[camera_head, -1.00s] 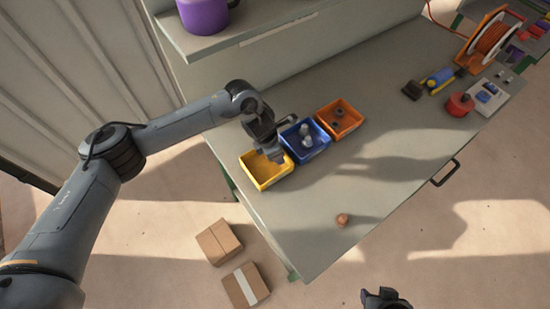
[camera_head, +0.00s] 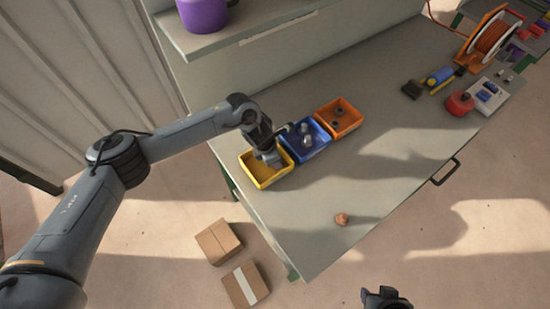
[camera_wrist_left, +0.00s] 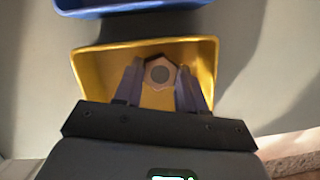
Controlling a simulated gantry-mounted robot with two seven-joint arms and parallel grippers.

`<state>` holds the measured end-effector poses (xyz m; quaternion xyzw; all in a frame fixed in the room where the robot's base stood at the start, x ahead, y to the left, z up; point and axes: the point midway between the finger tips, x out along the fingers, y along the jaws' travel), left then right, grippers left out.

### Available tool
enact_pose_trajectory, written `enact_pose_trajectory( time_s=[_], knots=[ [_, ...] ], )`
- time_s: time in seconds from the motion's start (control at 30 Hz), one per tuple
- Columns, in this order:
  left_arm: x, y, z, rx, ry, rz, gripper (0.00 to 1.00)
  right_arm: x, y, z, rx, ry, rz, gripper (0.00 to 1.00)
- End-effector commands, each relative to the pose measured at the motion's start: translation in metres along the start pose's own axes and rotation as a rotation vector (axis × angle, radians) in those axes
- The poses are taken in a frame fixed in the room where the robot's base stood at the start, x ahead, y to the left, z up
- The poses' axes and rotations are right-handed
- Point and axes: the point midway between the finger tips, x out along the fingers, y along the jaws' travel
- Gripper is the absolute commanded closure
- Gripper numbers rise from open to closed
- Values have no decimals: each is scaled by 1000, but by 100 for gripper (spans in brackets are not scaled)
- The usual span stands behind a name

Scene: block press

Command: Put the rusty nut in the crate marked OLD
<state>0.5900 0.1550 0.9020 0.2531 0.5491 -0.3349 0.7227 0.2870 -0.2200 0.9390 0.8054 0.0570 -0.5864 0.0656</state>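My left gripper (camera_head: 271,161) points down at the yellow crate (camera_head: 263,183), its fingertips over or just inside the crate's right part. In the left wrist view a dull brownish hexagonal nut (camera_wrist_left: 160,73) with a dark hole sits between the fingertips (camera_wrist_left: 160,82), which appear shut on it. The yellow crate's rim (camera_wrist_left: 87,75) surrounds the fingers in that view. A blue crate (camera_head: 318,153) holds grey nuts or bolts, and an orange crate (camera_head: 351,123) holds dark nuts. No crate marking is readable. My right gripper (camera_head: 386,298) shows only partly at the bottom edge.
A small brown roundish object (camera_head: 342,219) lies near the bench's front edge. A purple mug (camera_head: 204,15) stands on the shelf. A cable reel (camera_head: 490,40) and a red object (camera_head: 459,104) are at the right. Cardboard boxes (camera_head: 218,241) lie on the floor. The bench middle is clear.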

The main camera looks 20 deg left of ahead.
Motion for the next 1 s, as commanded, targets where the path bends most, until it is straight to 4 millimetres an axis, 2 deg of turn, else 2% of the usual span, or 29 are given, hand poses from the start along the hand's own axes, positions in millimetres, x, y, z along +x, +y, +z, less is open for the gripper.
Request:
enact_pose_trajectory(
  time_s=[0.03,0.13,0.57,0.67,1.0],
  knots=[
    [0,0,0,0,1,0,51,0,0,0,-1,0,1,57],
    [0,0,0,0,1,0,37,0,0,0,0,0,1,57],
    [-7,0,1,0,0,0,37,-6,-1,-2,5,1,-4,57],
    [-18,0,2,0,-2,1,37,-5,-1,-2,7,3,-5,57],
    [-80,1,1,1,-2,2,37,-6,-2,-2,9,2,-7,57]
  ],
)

--

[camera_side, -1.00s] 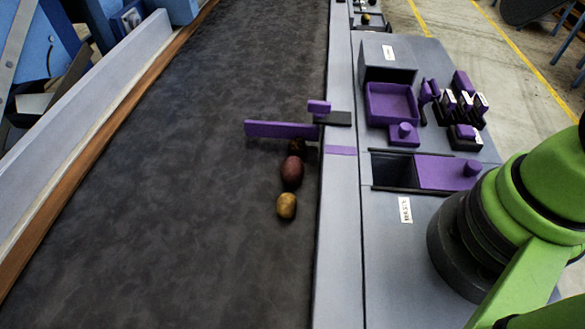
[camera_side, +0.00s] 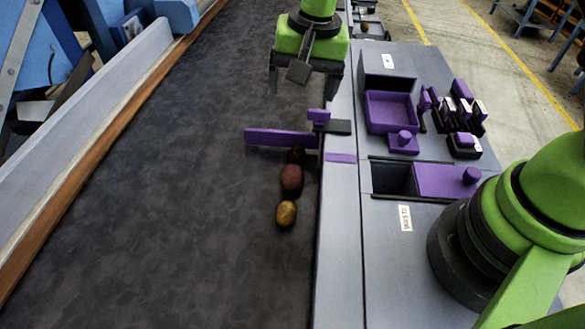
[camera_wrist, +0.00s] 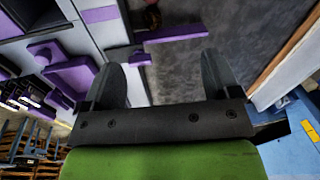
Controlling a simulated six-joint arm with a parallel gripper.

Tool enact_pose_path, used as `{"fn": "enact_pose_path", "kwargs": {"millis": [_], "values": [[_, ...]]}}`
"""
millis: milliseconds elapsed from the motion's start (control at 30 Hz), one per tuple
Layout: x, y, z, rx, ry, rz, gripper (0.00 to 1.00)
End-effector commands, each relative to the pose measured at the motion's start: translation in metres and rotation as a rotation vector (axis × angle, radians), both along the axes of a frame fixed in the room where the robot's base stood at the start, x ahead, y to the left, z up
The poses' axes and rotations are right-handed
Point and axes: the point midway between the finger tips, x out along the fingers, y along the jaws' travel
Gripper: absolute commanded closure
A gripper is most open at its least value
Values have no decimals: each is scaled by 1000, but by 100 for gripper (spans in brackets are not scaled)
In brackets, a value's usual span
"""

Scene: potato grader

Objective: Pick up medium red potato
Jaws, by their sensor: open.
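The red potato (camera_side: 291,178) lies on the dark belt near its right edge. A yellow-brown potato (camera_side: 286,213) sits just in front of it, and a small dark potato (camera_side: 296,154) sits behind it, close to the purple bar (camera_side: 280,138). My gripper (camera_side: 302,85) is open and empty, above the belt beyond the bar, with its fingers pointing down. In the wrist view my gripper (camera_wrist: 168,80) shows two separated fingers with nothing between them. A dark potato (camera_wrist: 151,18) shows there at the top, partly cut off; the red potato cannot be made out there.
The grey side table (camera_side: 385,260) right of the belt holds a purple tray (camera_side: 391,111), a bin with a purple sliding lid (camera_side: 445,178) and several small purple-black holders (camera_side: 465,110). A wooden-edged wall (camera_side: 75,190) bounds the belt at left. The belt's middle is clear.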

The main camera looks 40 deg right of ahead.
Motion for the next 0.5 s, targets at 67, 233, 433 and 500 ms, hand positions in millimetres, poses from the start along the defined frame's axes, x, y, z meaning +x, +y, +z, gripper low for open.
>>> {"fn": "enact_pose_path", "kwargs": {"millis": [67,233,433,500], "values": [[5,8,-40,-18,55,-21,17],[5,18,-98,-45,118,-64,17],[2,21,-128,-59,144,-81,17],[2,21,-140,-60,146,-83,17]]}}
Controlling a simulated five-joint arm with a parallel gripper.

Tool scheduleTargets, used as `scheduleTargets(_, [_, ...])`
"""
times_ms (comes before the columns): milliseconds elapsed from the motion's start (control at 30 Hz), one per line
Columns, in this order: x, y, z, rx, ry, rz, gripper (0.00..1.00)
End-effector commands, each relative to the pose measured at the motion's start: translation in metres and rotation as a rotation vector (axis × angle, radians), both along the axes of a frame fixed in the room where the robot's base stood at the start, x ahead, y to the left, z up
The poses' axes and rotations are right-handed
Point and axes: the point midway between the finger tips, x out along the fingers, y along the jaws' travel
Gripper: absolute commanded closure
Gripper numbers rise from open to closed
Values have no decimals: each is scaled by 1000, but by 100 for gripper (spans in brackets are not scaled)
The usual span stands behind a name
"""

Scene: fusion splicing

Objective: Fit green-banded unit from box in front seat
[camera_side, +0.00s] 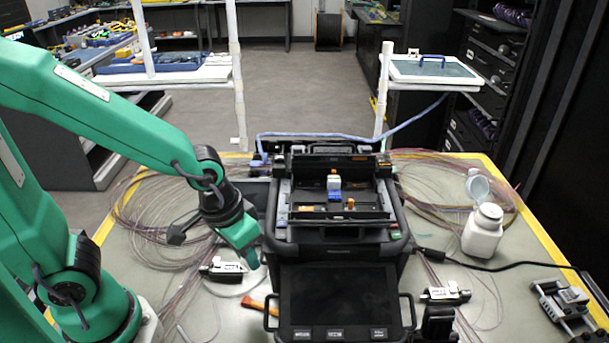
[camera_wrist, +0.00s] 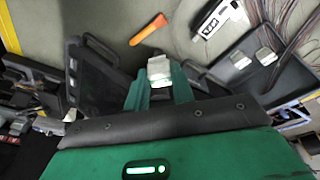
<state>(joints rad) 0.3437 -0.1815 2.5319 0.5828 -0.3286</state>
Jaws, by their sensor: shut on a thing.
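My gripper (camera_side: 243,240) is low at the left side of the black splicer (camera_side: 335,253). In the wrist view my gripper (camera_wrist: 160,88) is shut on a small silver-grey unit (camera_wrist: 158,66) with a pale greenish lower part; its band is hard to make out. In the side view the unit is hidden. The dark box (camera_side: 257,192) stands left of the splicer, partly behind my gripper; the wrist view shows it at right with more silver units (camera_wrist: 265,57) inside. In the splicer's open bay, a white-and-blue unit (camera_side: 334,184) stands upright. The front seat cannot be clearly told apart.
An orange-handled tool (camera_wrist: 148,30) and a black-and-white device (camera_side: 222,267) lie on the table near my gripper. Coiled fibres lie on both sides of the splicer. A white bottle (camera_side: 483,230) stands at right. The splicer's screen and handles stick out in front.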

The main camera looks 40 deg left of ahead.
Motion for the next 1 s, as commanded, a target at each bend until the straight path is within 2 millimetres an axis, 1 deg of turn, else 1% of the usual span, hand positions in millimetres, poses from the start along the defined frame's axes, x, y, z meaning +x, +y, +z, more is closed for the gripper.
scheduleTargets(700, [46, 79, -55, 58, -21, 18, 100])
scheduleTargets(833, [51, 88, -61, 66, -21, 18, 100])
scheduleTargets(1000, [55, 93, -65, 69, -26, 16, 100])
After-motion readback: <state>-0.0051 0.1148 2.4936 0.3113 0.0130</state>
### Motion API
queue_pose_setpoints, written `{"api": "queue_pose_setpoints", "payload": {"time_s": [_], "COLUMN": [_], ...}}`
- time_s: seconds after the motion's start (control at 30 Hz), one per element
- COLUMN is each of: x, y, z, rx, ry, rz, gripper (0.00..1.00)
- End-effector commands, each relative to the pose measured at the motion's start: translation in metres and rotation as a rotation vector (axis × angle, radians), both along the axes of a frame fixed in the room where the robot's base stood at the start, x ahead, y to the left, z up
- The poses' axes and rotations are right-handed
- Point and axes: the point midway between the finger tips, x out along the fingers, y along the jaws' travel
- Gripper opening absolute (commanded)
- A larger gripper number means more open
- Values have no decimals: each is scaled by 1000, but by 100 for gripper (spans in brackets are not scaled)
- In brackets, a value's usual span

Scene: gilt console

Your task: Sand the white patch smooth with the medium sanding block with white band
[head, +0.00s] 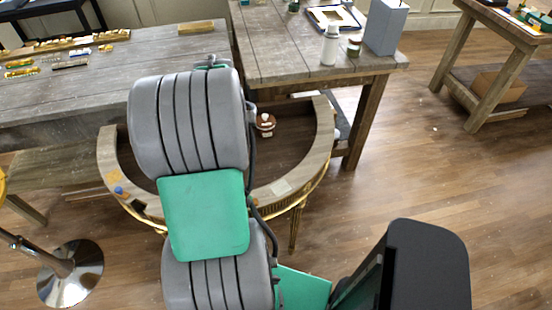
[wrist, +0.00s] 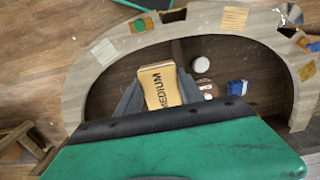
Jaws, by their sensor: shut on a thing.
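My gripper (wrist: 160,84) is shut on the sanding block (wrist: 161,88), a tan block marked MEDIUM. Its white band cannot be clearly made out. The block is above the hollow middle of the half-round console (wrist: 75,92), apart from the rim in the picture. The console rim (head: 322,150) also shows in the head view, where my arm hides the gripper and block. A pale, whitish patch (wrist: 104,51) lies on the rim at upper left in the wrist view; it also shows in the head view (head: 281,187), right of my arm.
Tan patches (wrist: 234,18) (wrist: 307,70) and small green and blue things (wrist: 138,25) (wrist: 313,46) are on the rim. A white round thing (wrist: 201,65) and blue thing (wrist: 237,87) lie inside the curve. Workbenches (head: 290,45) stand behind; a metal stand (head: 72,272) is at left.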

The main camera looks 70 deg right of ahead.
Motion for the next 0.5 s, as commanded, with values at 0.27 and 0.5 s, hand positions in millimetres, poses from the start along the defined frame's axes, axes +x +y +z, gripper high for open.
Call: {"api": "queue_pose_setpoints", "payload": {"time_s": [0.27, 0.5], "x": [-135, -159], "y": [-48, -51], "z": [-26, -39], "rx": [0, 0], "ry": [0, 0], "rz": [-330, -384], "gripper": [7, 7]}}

---

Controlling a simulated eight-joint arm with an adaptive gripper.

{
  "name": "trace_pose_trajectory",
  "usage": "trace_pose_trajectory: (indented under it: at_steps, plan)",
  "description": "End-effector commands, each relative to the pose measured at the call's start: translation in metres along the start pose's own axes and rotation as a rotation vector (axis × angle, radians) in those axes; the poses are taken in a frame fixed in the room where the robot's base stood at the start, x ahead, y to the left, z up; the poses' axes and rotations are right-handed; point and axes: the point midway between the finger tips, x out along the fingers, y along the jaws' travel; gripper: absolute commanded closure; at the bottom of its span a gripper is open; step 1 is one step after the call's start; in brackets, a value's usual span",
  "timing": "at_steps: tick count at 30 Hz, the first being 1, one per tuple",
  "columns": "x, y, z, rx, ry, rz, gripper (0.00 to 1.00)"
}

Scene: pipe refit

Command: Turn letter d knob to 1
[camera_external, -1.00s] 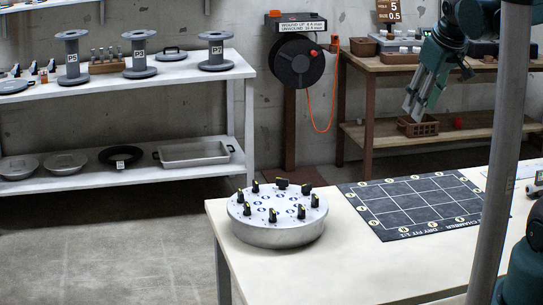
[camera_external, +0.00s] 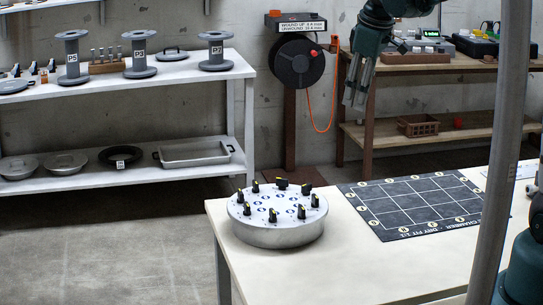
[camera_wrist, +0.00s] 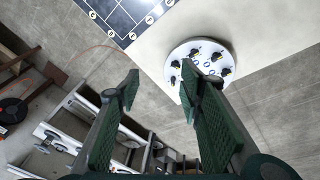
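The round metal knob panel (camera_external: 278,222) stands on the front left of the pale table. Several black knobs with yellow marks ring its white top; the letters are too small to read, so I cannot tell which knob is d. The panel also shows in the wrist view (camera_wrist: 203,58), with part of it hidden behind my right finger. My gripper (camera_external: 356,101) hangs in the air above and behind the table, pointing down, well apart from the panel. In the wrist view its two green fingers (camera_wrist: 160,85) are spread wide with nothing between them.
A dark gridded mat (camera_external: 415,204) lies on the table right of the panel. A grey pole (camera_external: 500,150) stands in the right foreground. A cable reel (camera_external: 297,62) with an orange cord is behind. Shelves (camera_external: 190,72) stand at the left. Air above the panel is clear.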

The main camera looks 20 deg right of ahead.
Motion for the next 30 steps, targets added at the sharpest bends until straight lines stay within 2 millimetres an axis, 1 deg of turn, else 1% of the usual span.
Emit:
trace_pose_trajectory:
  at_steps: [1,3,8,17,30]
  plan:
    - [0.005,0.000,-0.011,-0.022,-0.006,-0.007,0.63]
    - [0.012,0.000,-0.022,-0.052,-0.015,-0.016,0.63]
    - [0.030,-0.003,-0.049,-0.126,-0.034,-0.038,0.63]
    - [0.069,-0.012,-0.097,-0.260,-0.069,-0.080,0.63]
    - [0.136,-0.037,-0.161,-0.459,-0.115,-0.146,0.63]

- **Instruction**
The lines to reproduce run from the one above containing "[camera_head, -1.00s]" through the one containing "Command: Put the". Copy them exactly and leave out all pictures.

- **Exercise output**
[camera_head, -1.00s] 
[camera_head, +0.00s] 
[camera_wrist_left, +0.00s] 
Controlling a simulated gantry-mounted robot with two seven-joint arms and parallel grippers.

`<state>` holds the measured end-effector poses (xyz m; quaternion xyzw; all in a frame fixed in the room where the robot's base stood at the start, x ahead, y to the left, z up; point and axes: the point midway between the finger tips, x out along the fingers, y along the jaws' travel), left then right, grippers left out.

### Available tool
enact_pose_trajectory, written `enact_pose_trajectory( time_s=[_], knots=[ [_, ...] ], )`
- time_s: time in seconds from the motion's start (control at 30 Hz), one per tuple
- Columns, in this order:
  left_arm: x, y, z, rx, ry, rz, gripper (0.00 to 1.00)
  right_arm: x, y, z, rx, ry, rz, gripper (0.00 to 1.00)
- End-effector commands, each relative to the pose measured at the motion's start: translation in metres along the start pose's own axes and rotation as a rotation vector (axis × angle, radians) in those axes
- The poses are taken in a frame fixed in the room where the robot's base stood at the start, x ahead, y to the left, z up
- The poses' axes and rotations are right-handed
- Point and axes: the point midway between the finger tips, x out along the fingers, y along the jaws' travel
- Gripper is the absolute commanded closure
- Gripper numbers rise from open to closed
- Values have no decimals: each is scaled by 1000, but by 100 for gripper (spans in brackets are not scaled)
- The usual span stands behind a name

Scene: block press

Command: Put the rusty nut in the crate marked OLD

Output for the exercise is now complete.